Google has opted to stick with large bezels above and below the display on the front, which doesn’t give the phone the futuristic, eye-catching look of the Samsung Galaxy S8, LG V30 or iPhone X – which is a bit of shame.
On the plus side though, the extra space provides room for dual front-facing speakers, which should improve audio playback, especially for gaming and video.
Give the sides a squeeze, and like on the HTC U11, the Pixel 2 will trigger Google Assistant, giving you access to the voice-enabled AI.
It’s quick an easy to setup, just squeeze the sides of the phone with one hand and you’ll be taken to the setup screen. From here you can adjust the pressure required to trigger the Assistant, making it just right for you.
The squeeze motion itself feels natural, and we didn’t experience any accidental triggering of the Assistant during our time with the Pixel 2.
The power/lock and volume keys on the right fall nicely under thumb and finger, while you charge the handset via a USB-C port on the base of the phone.
There is however, no headphone jack. That means if you want to continue using your trusty pair of wired headphones you’ll have to use an adaptor to go through the USB-C port.
The 5-inch full HD display with OLED technology may not win any prizes for resolution, but like the iPhone 8 and 8 Plus it still manages to look really, really good.
Colors are vibrant, with text and images crisp and clear. As we’ve also mentioned, its smaller size versus most of its flagship competition means you can easily use the Pixel 2 one-handed.
One of the big new features on the Pixel 2 is its always-on display, allowing you to see the time, date, email and text notifications and reminders when the phone’s screen is technically turned off.
It can also detect the song that’s playing and display that on the always-on display too, although we’ve been unable to test that out in the demo area.
There’s a 12MP rear facing camera on the Google Pixel 2 and it boasts a portrait mode to rival the one found on the likes of the iPhone 8 Plus.
However, instead of using two cameras to get the blurred background effect, the Pixel 2 manages it with just the single sensor.
Portrait mode also works on the front facing 8MP camera too, and we were impressed with the quality of photo and effect the Pixel 2 managed in the demo considering the less than ideal lighting.
During our brief time with the Pixel 2 we found the auto focus and shutter speed to be very responsive and it did a decent job at snapping in the low light of the demo area.
Google says that the Pixel 2 performs really well in low light, and we’re inclined to agree with it for the time being.

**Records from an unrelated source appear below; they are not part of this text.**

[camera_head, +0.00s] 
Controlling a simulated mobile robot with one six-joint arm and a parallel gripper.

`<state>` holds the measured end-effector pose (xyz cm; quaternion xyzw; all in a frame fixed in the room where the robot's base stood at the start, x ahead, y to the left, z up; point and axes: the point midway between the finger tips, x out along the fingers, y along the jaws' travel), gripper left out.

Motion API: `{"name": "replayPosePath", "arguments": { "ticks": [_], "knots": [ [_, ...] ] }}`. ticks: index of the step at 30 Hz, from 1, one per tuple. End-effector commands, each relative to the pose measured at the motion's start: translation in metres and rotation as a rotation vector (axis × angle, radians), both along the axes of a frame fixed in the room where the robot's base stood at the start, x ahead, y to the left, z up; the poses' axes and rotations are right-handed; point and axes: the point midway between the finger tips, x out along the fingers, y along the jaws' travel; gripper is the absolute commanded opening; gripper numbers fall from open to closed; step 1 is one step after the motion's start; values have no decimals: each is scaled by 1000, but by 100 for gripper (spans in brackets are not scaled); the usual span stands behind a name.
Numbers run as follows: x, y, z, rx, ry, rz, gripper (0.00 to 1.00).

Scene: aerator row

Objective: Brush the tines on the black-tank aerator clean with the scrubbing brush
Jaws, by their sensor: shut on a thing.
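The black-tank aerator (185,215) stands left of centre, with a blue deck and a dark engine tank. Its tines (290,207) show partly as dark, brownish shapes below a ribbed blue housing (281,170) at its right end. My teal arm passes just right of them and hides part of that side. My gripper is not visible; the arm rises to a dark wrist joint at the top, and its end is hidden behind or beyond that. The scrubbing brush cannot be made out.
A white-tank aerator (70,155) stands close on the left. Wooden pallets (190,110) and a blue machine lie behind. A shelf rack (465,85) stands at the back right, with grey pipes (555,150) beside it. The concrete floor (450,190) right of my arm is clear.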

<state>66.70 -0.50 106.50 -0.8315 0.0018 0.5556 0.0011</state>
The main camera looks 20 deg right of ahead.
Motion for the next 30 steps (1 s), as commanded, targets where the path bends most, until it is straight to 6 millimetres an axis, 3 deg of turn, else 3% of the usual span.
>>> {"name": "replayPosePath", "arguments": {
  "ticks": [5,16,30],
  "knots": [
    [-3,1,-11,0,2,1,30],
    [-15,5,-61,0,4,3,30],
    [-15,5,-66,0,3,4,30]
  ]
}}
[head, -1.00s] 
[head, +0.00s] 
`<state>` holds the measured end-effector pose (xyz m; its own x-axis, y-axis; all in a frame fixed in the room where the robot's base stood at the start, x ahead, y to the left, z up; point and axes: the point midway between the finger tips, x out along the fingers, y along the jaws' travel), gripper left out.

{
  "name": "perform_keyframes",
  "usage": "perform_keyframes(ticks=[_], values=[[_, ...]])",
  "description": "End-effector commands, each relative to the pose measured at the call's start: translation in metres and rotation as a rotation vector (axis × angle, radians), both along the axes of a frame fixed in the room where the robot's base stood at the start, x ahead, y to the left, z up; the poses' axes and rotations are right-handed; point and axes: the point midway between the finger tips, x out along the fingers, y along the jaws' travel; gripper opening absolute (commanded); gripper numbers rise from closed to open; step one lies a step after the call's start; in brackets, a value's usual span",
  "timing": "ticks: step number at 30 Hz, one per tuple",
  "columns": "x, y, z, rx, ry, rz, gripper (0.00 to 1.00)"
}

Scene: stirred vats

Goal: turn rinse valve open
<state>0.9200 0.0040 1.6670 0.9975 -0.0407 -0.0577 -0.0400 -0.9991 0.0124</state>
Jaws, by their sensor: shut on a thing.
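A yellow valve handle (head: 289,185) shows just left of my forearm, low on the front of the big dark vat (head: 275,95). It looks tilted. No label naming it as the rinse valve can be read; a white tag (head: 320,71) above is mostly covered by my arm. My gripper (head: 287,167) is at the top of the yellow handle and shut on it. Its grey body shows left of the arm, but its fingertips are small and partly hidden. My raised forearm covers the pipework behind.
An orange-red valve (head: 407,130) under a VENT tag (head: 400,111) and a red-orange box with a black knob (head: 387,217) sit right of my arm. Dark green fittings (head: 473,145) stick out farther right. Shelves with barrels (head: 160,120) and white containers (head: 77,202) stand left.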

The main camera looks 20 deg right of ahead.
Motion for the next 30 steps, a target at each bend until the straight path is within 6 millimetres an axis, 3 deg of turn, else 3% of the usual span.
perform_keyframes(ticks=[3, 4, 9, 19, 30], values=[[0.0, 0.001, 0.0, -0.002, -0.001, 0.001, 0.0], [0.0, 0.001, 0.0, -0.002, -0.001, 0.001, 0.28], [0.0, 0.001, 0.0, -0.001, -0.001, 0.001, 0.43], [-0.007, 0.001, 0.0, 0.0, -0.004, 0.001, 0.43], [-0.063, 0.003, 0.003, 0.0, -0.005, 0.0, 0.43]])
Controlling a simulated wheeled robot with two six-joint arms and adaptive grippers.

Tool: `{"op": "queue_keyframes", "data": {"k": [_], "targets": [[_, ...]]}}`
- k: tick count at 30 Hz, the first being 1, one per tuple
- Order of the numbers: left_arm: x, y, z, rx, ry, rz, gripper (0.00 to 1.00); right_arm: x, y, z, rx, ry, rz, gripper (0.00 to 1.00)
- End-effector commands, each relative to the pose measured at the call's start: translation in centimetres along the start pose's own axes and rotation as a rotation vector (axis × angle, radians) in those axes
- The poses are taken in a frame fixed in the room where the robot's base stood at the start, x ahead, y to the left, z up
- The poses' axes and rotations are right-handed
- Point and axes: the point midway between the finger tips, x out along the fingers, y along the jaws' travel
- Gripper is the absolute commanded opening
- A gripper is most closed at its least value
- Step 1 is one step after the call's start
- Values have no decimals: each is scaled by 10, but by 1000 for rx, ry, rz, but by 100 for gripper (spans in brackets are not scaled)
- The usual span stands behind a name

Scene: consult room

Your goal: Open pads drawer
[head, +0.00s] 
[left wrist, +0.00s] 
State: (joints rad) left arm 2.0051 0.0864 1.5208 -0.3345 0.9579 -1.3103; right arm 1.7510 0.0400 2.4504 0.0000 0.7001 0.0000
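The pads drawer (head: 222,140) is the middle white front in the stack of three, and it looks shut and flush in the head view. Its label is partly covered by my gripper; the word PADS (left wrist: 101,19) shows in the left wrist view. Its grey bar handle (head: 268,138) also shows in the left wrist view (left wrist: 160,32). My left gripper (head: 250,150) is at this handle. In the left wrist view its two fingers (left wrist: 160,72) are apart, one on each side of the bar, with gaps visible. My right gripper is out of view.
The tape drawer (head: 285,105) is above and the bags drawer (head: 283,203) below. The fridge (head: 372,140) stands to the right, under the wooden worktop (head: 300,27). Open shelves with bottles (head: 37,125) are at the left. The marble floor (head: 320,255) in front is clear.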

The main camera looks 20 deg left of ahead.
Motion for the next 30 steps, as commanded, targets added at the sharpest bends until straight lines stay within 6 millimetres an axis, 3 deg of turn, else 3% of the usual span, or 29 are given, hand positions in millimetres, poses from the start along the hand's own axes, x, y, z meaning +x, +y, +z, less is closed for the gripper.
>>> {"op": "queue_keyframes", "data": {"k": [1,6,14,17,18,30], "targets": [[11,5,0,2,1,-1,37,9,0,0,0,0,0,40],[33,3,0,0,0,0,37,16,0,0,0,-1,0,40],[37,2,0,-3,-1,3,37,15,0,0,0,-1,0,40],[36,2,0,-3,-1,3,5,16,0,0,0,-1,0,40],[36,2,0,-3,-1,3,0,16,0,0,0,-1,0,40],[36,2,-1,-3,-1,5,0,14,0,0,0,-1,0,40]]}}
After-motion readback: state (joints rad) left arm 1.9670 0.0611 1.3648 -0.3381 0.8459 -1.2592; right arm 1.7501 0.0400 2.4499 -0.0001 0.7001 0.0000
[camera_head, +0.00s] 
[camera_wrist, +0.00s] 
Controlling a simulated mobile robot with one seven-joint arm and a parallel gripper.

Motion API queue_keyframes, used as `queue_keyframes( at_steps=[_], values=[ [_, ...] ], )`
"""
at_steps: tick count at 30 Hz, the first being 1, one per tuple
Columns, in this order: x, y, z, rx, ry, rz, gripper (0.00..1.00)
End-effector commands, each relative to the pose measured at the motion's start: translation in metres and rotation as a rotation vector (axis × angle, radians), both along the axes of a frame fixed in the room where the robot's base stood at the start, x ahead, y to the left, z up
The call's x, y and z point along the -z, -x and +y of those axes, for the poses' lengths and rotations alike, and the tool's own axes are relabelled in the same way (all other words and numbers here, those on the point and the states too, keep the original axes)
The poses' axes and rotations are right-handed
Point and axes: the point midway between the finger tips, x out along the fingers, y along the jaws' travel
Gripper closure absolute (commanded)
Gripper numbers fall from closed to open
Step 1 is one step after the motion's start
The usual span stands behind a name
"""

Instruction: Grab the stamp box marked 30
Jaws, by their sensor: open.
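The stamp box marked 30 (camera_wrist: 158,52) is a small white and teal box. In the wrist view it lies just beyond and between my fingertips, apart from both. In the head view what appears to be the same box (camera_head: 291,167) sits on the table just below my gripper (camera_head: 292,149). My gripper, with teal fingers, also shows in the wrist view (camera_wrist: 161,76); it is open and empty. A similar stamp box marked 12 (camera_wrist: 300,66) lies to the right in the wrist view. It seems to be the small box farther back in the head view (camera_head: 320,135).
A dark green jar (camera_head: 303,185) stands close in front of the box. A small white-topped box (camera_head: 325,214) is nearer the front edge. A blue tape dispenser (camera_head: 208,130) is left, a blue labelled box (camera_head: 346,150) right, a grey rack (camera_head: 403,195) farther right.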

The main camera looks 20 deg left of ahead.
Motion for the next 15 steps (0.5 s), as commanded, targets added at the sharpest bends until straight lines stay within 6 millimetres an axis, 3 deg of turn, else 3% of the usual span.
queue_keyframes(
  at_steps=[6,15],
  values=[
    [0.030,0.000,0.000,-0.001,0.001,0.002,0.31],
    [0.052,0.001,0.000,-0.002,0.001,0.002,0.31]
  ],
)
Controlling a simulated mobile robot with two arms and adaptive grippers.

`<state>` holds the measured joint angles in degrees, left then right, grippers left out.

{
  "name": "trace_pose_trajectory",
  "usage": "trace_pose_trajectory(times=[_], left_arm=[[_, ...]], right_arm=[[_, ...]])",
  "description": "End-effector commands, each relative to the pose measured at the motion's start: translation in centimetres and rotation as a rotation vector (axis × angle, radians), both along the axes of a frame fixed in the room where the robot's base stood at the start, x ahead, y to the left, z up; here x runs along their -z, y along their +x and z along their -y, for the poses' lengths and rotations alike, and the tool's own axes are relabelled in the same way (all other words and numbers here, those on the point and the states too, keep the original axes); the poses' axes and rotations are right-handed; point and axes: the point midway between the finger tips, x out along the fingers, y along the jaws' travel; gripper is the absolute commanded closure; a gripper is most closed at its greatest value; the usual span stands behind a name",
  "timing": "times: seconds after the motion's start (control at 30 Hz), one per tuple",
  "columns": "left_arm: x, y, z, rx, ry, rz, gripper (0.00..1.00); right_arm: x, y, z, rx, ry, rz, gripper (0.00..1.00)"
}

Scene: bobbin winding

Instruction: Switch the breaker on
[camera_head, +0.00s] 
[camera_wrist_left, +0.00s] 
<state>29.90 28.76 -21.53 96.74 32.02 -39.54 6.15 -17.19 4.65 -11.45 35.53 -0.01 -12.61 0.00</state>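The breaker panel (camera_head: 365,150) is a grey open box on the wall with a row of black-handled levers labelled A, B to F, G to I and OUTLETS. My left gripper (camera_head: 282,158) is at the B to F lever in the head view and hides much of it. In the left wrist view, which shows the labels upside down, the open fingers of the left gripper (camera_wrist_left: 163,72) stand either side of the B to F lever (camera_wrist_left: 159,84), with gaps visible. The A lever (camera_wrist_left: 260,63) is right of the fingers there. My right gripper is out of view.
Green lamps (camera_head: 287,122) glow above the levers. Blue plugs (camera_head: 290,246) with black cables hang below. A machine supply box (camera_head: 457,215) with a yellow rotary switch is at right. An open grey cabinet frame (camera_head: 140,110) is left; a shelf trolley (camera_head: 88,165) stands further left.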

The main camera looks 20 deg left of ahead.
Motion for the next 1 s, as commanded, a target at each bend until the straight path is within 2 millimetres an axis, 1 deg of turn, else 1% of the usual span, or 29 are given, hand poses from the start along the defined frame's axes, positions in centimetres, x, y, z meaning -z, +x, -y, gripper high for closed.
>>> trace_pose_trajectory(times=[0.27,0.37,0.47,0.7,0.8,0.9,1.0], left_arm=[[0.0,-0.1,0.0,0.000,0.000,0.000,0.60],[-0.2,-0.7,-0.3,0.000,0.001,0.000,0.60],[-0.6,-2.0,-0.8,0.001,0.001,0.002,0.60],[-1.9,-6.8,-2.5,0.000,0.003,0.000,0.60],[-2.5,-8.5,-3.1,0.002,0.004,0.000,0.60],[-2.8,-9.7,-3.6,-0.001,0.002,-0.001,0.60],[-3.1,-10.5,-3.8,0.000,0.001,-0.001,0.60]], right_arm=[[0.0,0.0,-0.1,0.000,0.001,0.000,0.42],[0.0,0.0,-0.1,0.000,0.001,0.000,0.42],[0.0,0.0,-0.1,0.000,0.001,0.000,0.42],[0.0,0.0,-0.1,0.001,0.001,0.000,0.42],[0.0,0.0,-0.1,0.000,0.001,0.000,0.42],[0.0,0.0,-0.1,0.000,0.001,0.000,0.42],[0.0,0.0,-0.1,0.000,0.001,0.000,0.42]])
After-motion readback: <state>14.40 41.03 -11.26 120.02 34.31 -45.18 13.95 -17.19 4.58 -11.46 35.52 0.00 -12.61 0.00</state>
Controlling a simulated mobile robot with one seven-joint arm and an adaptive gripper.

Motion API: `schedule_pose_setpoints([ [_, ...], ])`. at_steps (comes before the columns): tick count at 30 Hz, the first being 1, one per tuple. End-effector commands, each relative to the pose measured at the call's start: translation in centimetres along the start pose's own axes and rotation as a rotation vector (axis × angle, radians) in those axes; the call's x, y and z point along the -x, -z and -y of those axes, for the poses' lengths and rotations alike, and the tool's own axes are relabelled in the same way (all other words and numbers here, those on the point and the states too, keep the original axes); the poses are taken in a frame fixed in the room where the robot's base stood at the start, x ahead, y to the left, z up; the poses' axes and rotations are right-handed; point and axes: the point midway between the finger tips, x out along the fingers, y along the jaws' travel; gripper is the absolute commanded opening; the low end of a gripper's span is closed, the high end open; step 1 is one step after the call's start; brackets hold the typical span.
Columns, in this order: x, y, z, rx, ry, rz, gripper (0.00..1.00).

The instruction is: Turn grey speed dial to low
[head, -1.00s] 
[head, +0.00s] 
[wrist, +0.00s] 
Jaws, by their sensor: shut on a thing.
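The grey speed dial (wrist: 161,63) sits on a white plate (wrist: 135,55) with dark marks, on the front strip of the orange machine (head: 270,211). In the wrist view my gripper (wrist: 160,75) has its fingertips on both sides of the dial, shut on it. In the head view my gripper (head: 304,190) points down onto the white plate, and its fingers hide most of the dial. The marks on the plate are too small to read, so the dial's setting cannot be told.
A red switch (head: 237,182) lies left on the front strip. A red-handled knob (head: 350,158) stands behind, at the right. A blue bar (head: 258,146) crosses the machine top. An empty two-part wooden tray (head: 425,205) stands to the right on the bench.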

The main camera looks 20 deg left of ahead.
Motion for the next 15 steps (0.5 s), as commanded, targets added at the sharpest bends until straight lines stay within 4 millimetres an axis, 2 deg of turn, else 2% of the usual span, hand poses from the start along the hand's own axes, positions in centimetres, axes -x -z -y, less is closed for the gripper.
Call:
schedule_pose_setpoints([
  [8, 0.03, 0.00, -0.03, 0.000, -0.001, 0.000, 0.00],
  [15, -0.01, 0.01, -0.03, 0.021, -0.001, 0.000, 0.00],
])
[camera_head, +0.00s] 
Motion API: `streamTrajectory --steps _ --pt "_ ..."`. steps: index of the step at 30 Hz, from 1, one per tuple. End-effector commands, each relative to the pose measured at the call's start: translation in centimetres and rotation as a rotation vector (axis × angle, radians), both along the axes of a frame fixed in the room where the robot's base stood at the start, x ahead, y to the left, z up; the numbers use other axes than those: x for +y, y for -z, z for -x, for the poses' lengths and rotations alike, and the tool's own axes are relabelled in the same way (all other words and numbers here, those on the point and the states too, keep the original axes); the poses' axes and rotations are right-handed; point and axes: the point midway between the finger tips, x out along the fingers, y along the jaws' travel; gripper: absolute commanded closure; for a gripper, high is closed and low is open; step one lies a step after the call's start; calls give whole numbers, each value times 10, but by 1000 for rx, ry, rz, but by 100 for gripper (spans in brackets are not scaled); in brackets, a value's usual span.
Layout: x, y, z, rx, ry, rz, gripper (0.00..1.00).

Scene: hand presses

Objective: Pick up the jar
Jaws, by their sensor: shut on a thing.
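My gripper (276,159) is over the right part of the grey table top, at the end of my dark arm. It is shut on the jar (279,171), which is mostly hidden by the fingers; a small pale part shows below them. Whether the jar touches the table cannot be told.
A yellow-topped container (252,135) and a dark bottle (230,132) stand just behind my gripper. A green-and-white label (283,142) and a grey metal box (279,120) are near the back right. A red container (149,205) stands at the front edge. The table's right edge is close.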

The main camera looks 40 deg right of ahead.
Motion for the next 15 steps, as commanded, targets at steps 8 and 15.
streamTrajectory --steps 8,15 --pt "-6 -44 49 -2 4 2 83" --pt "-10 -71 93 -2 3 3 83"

Our early impression of the Google Pixel 2 is very positive, even if the handset isn’t offering anything game-changing.
The design is much improved over the original, the display is bright and colorful and Android 8.0 Oreo is slick and speedy under finger.
Meanwhile the camera appears to deal well with the questionable lighting in the demo area, with a fast shutter speed.
The only real mark against the Google Pixel 2 is the fact it’s dropped the headphone jack, and some may turn their nose up at the ‘only’ full HD display when similarly priced rivals offer larger, QHD screens.
It does feel a touch on the expensive side, but the Google Pixel 2 is set to be an excellent all round smartphone.